Une Submariner 5513 de 1965 y est estimée entre 7 et 10 000 CHF. Le lot suivant, une 5512 de 1962 aux aiguilles trop blanches, est estimé entre 20 et 30 000 Frs, soit 3 fois plus. Pourquoi ? La seconde a un point de tritium en dessous du long index à 6 heures. On la surnomme « Esclamation point ». Ce point vaudrait donc 20 000 Frs ? Quoi de plus tentant que de récupérer du tritium sur une vieille montre et d’en déposer une goutte sur le cadran d’une 5512 plus banale ? L’opération est facile, le profit rapide. Et qui saura faire la différence sinon un expert muni d’une loupe binoculaire et de solides connaissances ? Ne nous y méprenons pas, il s’agit de contrefaçon. On imite non pas l‘objet neuf, mais l‘objet vieilli. Offense discrète, elle est ignorée par Rolex qui se concentre sur son métier de base : les montres neuves, parfois au détriment de cette tribu d’ambassadeurs influents, les collectionneurs.

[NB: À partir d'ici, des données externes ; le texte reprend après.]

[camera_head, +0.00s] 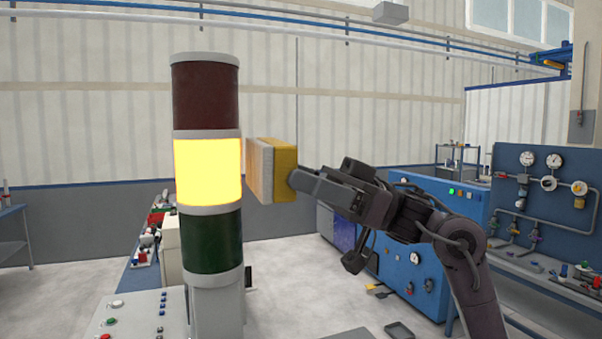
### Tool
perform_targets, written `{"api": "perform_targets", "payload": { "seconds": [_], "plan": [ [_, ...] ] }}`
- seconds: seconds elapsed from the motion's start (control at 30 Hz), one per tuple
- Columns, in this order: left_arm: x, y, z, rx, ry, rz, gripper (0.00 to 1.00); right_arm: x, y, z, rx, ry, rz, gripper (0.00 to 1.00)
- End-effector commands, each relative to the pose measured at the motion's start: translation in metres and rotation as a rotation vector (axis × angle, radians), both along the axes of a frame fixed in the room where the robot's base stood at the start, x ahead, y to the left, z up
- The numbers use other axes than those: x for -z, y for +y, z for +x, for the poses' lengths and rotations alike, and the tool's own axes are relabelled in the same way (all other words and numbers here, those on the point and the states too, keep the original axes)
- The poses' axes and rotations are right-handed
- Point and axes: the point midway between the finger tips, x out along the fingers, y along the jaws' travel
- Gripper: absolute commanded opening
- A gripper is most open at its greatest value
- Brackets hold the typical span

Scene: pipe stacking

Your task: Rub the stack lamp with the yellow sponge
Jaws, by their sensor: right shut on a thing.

Le vieux est-il l’ennemi du bien ?
L’équation de ces Frankenrolex est particulièrement complexe. Authentiques à 95, 90 ou 80%, la proportion varie en fonction de nombreux facteurs. Premier, le modèle. Les familles Submariner, GMT Master, Explorer, chronographes Antimagnetic et le très prisé Cosmograph Daytona sont les plus concernées. Deuxième facteur, la série. Rolex a fabriqué des séries limitées de toutes sortes, certaines très prestigieuses et techniquement justifiées comme les Submariner Comex. Mais elle a aussi fait évoluer ses modèles sans en changer le nom, seulement la référence.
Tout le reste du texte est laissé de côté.